Asked in a recent interview about the “Arab Spring”, Michel Aoun, the Lebanese Christian leader and ally of Hizbullah, smiled and said “you mean the Arab hell.” That for the most part is what it has been. Libya destroyed, with militias fighting in the streets of Tripoli and an arc of countries around Libya's borders destabilised; Tunisia, where the Salafis are launching street attacks on liberals and institutions they don't like; Syria, being destroyed piecemeal by gangs armed and financed by outside governments; Egypt, in the hands of a dictatorial president — another one — who calls Shimon Peres “my dear friend” and destroys the tunnels into Gaza; Palestine, whose erstwhile president has renounced his right of return and says that as long as he is president there will be no third Intifada, even as Israel burrows deeper into its occupation; Lebanon, suffering the spillover from Syria and pushed again to the brink of communal, sectarian warfare by the assassination of Wissam Al-Hassan.
Who is it who can be enjoying the fruits of the Arab Spring the most but the Arabs' enemies?
It has been a deeply disturbing year.
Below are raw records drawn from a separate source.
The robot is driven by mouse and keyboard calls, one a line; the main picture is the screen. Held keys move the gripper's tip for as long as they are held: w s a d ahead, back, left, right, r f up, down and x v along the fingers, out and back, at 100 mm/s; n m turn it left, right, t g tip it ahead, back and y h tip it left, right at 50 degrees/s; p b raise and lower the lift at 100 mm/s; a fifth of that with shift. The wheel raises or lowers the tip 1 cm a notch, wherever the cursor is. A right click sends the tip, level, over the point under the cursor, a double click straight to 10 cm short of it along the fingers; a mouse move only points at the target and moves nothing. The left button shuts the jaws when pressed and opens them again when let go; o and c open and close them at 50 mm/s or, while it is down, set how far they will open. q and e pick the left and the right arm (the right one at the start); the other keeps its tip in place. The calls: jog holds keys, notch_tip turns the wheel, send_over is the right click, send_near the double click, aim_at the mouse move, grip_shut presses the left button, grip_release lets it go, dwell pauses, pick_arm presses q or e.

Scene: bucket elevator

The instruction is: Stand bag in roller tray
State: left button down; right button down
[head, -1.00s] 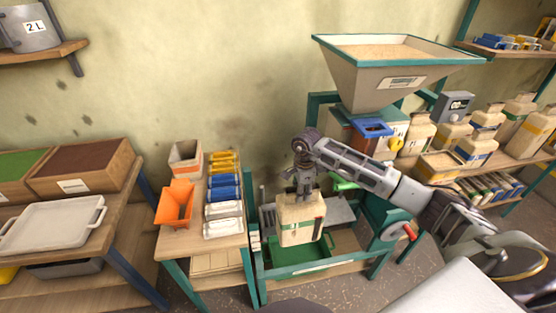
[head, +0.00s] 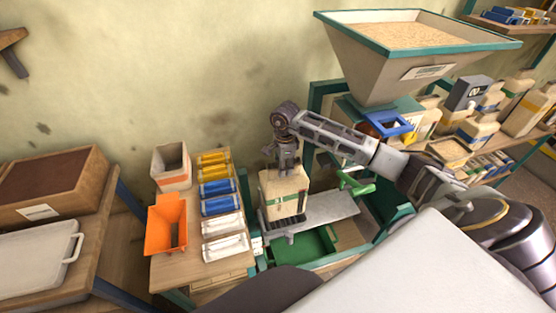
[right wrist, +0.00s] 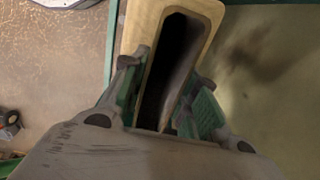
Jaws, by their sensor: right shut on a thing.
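A tan bag (head: 283,191) with a green band hangs upright below my right gripper (head: 285,170), at the left end of the machine bench. In the right wrist view my right gripper (right wrist: 172,105) is shut on the bag (right wrist: 137,35), its green-padded fingers on either side of the open, dark mouth. A dark ribbed piece (head: 288,223), possibly the roller tray, shows at the bag's foot. I cannot tell whether the bag touches it. My left gripper is out of view.
A grey metal shelf (head: 325,208) runs right of the bag, with a green tray (head: 305,250) below. A side table at left holds an orange scoop (head: 168,225) and yellow, blue and white packs (head: 218,192). A grain hopper (head: 415,65) stands above right.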

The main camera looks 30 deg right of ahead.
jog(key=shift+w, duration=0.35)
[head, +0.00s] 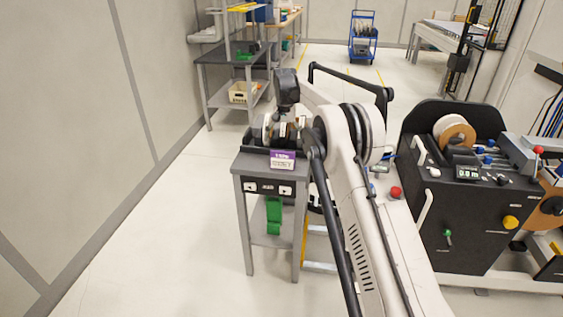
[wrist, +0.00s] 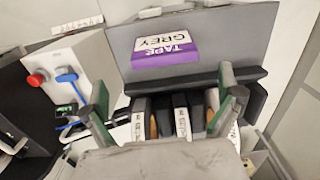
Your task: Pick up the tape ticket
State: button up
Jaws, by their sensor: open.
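The tape ticket (head: 283,160) is a small purple and white card at the front of a small grey stand, below the tape rolls. In the wrist view the ticket (wrist: 165,48) reads TAPE GREY upside down and lies on a grey surface. My gripper (wrist: 163,100) is open and empty, its two fingers spread on either side of the rolls, with the ticket beyond the fingertips. In the head view my gripper is above and behind the ticket and partly hidden by my arm.
Several tape rolls (wrist: 181,117) stand in a dark rack between the ticket and my wrist. The grey stand (head: 262,168) has a green part hanging below. A black machine (head: 455,215) with a red button beside it stands right. Floor to the left is clear.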

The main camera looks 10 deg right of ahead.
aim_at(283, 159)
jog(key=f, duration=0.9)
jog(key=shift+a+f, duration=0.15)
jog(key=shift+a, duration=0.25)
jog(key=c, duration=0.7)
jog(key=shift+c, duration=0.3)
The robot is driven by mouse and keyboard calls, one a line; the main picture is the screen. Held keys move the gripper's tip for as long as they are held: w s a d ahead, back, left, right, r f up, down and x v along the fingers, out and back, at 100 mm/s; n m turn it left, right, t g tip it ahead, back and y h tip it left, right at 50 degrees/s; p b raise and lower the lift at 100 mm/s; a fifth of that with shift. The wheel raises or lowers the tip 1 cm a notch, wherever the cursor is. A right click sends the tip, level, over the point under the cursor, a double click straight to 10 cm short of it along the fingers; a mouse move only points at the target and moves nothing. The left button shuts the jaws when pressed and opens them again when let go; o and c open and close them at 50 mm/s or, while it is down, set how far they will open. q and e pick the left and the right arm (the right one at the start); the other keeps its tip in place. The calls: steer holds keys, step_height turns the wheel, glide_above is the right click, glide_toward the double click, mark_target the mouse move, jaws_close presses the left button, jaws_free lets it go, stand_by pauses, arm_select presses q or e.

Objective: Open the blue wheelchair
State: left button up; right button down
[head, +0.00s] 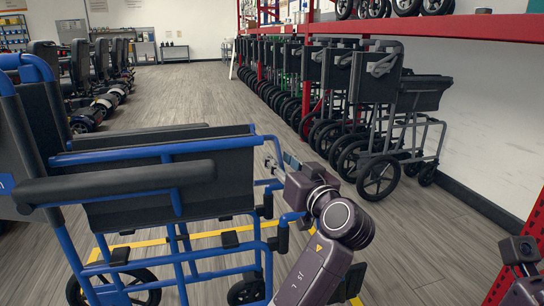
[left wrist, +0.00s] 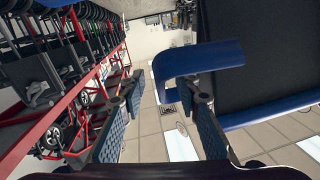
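The blue wheelchair (head: 165,152) stands upright at the left of the head view, with black armrests and dark panels. Its two sides look close together, and its seat surface is not clear to see. My left gripper (head: 275,163) is by the front end of its blue upper tube. In the left wrist view my left gripper (left wrist: 160,118) has its fingers wide apart. A bent blue tube (left wrist: 205,60) of the wheelchair shows beyond them, close to the right-hand finger; contact cannot be told. Part of my right arm shows at the right edge of the head view; its fingers are not clear.
Yellow tape (head: 215,234) marks the floor under the wheelchair. A row of folded dark wheelchairs (head: 375,110) stands under a red rack (head: 460,26) on the right. Mobility scooters (head: 100,85) line the left. The aisle between (head: 190,90) is clear.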

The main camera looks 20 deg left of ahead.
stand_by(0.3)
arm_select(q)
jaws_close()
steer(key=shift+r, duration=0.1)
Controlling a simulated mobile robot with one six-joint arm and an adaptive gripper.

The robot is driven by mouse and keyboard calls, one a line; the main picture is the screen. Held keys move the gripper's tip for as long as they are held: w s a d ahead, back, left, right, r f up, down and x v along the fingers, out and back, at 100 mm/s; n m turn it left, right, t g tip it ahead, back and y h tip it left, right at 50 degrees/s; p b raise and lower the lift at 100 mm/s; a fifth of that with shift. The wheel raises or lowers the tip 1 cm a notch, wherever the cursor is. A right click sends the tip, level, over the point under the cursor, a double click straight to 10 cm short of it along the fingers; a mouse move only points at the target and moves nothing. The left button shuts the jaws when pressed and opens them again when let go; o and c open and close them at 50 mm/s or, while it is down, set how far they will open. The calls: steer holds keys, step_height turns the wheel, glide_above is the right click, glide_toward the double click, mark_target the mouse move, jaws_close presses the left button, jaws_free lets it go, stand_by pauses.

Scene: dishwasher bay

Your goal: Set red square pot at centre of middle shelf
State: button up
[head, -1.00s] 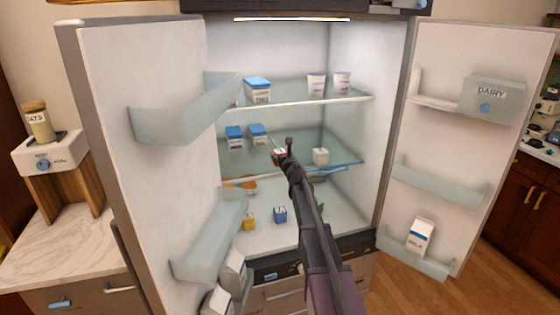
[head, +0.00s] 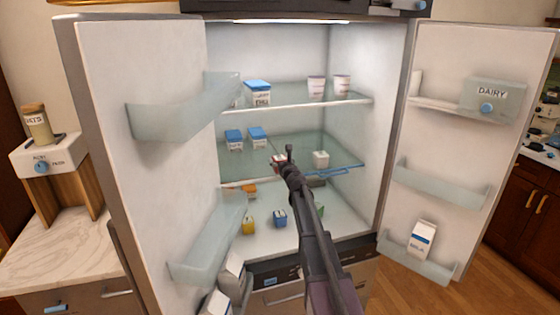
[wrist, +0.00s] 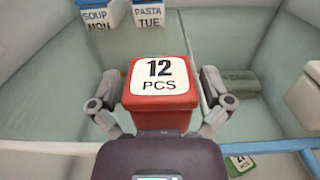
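The red square pot (wrist: 160,112) has a white label reading "12 PCS" in the wrist view. It stands upright between the two fingers of my gripper (wrist: 160,92). The fingers sit on either side of it, with a narrow gap showing at each side, so my gripper looks open around it. In the head view the pot (head: 279,160) is small, at my gripper (head: 288,158), over the middle part of the glass middle shelf (head: 300,150). The pot appears to rest on this shelf, though its base is hidden.
Two blue-lidded boxes, SOUP MON (wrist: 98,14) and PASTA TUE (wrist: 149,12), stand behind on the left. A white tub (head: 320,159) stands to the right. The top shelf (head: 300,104) is above. Both fridge doors stand open, with a milk carton (head: 422,238) in the right one.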

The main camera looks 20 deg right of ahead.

The losses are heavy, the gains seem evanescent. The remains of unitary Arab states litter the landscape. Capitalising on the Arab Spring, and recovering quickly, the historical enemies of the Arab peoples and their aspirations — the US, British, French and Gulf governments — have turned events to their own advantage. The region is in chaos, with killing and destruction the order of the day in Iraq, Syria and Libya. Other countries tremble on the brink, even as an undeclared war of sanctions and cyber-attack is waged against Iran.
Visiting the Gulf states on a mission to sell weapons, British Prime Minister David Cameron pledged cooperation with the armed groups to bring down the government in Damascus. Cameron's position was already clear, but so was the nexus between weapons sales to rescue a British economy in desperate straits and full support for the Syria policy of the Gulf states. Cameron was scarcely likely to disagree even if he did know, as surely he did, exactly who the governments of these states are sponsoring in Syria.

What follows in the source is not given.